The Morning Paper

25/06/12 -- A quick glance at the electronic market will tell you that it's been a hot & dry weekend in the US, with not a lot of relief in sight.

There is little in the way of rain forecast for the entire Midwest for the next 2-3 days, with fair coverage for Nebraska, Iowa, northern Illinois and southern South Dakota in the 4-7 day timeframe. As ever, there's a chance of some more widespread 0.75-1.5 inch coverage in the 8-15 day forecast (1st-9th July), but that is still some way off and recent widely touted rainfall events have largely disappointed (a bit like England in the Euros).

European grains have opened sharply higher, following the US lead, with Nov 12 London wheat up GBP3.95/tonne in early trade to GBP165.50/tonne - it's highest in just over a year. Nov 12 Paris wheat is also at a more than 12-month high of EUR221.00/tonne.

Apart from that fresh news is pretty limited so far. Spain has formally requested a bailout of up to EUR100 billion for its banks. The euro is down a bit on the news even though it was a formality in coming.

EU leaders continue to "talk the talk" ahead of their summit at the end of the week.
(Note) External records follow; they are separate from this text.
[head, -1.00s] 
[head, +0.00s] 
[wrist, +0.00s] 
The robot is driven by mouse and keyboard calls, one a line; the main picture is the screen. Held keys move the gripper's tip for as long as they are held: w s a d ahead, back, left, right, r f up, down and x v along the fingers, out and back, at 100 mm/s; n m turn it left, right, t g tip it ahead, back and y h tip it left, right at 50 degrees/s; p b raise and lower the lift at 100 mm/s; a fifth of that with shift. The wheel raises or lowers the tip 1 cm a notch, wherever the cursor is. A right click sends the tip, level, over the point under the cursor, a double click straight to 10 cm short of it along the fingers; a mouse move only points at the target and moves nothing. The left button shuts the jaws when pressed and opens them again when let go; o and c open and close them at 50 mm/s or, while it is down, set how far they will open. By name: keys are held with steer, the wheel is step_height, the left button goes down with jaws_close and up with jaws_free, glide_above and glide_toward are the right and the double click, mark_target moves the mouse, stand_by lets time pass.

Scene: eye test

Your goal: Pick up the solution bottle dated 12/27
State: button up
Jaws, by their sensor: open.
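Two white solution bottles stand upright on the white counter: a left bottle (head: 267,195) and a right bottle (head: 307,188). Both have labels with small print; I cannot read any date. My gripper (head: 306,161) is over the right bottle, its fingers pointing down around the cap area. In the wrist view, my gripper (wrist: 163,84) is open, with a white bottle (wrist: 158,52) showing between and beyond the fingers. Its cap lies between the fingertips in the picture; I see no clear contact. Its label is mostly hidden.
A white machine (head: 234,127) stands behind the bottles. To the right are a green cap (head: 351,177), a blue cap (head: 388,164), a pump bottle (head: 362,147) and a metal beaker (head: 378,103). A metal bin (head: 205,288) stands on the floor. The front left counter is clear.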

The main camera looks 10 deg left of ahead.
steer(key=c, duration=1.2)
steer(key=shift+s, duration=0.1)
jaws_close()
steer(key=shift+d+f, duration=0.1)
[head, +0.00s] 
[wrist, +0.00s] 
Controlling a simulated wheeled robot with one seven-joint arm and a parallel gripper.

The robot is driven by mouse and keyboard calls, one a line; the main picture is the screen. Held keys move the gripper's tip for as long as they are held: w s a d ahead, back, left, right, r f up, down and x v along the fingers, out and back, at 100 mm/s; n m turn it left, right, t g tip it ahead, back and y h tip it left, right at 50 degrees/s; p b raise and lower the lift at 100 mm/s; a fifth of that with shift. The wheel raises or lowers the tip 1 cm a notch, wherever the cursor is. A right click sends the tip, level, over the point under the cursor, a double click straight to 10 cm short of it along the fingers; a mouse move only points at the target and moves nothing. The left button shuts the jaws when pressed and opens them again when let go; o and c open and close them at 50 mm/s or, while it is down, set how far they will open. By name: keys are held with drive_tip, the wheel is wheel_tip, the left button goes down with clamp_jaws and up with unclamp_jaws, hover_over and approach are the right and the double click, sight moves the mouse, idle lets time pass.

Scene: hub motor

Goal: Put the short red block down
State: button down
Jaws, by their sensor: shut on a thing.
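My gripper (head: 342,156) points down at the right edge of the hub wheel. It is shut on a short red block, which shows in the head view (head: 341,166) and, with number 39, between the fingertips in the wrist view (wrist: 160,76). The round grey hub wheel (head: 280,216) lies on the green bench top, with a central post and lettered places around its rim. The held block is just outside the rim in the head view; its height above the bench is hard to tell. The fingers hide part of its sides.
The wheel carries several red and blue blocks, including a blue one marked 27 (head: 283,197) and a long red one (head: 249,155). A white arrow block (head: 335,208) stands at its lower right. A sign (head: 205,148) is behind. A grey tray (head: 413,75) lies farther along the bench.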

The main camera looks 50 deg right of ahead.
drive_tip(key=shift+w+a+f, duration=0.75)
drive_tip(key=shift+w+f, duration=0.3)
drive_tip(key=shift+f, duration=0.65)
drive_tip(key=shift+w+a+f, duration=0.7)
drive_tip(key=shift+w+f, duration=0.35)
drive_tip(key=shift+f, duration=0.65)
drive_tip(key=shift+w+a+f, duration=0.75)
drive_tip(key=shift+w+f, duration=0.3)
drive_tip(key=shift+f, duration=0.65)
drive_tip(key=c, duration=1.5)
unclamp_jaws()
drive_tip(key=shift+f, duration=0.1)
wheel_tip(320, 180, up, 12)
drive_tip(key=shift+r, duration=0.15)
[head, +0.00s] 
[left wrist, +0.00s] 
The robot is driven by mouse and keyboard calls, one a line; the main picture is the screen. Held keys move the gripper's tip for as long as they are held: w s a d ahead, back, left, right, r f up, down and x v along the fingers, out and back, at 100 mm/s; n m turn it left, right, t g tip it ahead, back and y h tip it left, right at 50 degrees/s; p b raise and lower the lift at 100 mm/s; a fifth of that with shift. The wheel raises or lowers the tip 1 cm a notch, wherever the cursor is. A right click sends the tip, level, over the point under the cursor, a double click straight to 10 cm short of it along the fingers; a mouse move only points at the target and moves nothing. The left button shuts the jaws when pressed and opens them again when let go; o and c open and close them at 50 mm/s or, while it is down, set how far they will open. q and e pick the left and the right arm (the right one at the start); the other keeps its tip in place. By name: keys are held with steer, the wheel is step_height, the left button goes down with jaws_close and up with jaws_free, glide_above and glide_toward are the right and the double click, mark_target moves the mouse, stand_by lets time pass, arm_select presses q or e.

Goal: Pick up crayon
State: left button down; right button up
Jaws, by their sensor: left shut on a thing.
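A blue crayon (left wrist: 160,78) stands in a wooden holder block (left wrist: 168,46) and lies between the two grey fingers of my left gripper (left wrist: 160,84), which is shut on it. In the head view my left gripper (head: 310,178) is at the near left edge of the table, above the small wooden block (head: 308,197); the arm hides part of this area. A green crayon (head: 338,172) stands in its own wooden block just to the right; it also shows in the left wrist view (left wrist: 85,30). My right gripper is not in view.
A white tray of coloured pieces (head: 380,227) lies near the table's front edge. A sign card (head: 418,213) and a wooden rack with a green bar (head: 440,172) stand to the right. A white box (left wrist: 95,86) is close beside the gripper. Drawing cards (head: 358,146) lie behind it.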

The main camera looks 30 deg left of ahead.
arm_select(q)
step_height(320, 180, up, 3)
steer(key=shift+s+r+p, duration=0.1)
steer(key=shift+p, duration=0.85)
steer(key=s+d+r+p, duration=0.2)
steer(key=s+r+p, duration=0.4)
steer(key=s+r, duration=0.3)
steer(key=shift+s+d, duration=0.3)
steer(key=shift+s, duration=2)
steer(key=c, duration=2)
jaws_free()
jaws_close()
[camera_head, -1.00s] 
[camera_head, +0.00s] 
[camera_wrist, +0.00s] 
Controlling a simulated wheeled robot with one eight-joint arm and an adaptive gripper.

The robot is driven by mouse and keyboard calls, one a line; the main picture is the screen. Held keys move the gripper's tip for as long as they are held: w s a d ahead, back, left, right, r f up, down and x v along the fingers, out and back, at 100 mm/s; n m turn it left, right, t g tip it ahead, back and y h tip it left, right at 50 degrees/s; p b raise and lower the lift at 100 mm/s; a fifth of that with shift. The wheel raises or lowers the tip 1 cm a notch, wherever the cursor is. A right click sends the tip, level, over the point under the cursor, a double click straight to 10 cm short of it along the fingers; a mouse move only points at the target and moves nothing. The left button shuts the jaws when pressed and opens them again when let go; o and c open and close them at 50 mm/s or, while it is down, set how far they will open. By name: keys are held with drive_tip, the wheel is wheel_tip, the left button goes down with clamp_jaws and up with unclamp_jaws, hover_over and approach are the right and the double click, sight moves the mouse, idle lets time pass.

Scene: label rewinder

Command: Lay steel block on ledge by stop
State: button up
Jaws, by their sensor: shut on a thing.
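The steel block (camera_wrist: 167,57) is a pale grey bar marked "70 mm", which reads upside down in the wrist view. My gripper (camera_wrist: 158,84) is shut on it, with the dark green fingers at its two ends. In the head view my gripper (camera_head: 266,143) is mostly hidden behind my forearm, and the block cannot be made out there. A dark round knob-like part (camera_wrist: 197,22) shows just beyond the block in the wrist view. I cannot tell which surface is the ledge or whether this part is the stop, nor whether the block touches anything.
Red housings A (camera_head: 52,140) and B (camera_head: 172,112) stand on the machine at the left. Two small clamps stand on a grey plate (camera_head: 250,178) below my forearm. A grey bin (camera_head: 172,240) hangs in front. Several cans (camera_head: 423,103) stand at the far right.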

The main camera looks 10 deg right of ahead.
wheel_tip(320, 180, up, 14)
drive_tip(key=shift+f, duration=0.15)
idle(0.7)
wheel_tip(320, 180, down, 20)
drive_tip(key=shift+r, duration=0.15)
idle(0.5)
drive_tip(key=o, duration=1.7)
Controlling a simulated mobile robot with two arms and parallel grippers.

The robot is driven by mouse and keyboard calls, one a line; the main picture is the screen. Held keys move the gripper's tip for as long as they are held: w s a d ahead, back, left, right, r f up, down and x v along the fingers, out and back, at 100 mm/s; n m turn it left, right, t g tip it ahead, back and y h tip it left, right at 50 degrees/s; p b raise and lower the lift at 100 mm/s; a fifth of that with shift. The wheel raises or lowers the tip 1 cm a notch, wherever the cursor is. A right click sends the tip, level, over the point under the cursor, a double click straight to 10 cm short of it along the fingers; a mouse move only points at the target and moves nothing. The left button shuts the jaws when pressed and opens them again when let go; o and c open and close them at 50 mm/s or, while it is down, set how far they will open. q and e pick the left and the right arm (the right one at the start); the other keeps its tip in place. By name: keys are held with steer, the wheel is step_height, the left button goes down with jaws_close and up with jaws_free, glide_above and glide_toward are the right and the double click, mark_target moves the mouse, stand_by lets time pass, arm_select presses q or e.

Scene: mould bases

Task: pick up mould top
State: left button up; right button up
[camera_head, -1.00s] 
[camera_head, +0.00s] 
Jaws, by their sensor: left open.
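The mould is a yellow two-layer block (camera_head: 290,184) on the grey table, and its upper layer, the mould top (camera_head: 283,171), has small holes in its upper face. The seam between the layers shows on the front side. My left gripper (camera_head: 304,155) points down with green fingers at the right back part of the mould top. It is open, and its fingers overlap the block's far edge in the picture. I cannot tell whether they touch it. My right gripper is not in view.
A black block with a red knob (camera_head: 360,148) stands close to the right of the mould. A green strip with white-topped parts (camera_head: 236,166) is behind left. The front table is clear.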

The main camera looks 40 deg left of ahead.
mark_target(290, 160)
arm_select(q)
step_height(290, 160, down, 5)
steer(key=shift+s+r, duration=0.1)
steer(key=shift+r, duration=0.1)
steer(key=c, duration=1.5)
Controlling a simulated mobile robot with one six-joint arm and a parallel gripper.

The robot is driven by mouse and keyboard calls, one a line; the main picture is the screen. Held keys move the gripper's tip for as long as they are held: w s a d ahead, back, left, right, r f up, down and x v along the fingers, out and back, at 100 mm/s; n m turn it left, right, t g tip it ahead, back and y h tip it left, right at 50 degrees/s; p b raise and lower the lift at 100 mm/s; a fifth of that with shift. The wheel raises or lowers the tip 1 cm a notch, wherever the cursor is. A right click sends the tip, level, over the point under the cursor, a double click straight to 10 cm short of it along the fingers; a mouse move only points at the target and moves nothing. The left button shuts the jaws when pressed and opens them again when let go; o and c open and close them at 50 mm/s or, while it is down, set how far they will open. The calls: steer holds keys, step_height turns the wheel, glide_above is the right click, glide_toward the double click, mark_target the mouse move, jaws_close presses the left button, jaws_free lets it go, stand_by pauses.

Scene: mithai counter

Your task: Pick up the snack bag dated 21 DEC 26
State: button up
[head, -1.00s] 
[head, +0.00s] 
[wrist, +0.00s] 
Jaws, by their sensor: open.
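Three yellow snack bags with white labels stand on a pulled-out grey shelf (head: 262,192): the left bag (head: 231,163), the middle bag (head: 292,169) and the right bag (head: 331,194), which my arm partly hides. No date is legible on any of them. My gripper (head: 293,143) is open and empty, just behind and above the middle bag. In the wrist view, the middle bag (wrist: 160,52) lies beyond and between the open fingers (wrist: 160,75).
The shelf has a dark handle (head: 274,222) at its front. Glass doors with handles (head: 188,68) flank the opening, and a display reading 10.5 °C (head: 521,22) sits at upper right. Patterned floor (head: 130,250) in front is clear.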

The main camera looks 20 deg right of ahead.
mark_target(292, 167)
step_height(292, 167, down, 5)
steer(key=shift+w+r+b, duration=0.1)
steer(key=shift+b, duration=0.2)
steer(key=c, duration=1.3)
Last week's EUR130 billion growth stimulus package announced by Germany, Spain, Italy and France seems like another hot air publicity stunt to me.

Meanwhile I read with interest over the weekend one report that points out that of the EUR500 billion that the The European Stability Mechanism (ESM) is supposed to have in its "pledged" theoretical kitty almost a fifth is to come from the already skint Portugal, Ireland, Spain and Greece. A further 18% is meant to come from Italy.

Charity begins at home, they say.

The grains may be up, but crude oil is down again. Having briefly managed to claw its way back up above USD80/barrel on Friday WTI NYMEX crude currently trades at USD79.36/barrel. One report out from Credit Suisse last week suggested that USD50/barrel could be on the cards in a "worst case scenario" before the current slump ends.